• AIM:
Return the whole listing exactly as it stands.

### SUPPLIED INFORMATION

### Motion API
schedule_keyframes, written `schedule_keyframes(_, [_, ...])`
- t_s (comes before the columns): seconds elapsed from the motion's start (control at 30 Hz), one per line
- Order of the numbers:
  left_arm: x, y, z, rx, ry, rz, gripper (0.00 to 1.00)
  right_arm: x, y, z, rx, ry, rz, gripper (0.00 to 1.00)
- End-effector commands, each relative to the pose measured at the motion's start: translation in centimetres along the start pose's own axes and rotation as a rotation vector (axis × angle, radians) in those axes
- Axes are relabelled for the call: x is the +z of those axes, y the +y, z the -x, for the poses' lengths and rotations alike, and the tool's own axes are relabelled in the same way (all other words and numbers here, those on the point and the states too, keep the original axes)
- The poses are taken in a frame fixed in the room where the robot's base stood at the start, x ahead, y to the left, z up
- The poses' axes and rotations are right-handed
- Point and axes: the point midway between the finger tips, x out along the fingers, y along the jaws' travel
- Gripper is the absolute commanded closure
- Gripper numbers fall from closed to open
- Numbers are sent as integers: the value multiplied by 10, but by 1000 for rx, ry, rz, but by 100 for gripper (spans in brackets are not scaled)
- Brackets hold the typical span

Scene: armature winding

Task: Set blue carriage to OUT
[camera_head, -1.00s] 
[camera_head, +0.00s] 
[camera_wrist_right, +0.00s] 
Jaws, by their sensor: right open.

######

• ANSWER FOR THE TASK:
### Motion API
schedule_keyframes, written `schedule_keyframes(_, [_, ...])`
- t_s (comes before the columns): seconds elapsed from the motion's start (control at 30 Hz), one per line
- Order of the numbers:
  left_arm: x, y, z, rx, ry, rz, gripper (0.00 to 1.00)
  right_arm: x, y, z, rx, ry, rz, gripper (0.00 to 1.00)
- End-effector commands, each relative to the pose measured at the motion's start: translation in centimetres along the start pose's own axes and rotation as a rotation vector (axis × angle, radians) in those axes
- Axes are relabelled for the call: x is the +z of those axes, y the +y, z the -x, for the poses' lengths and rotations alike, and the tool's own axes are relabelled in the same way (all other words and numbers here, those on the point and the states too, keep the original axes)
- The poses are taken in a frame fixed in the room where the robot's base stood at the start, x ahead, y to the left, z up
- The poses' axes and rotations are right-handed
- Point and axes: the point midway between the finger tips, x out along the fingers, y along the jaws' travel
- Gripper is the absolute commanded closure
- Gripper numbers fall from closed to open
- Numbers are sent as integers: the value multiplied by 10, but by 1000 for rx, ry, rz, but by 100 for gripper (spans in brackets are not scaled)
- Brackets hold the typical span

Scene: armature winding

Task: Set blue carriage to OUT
[camera_head, -1.00s] 
[camera_head, +0.00s] 
[camera_wrist_right, +0.00s] 
Jaws, by their sensor: right open.

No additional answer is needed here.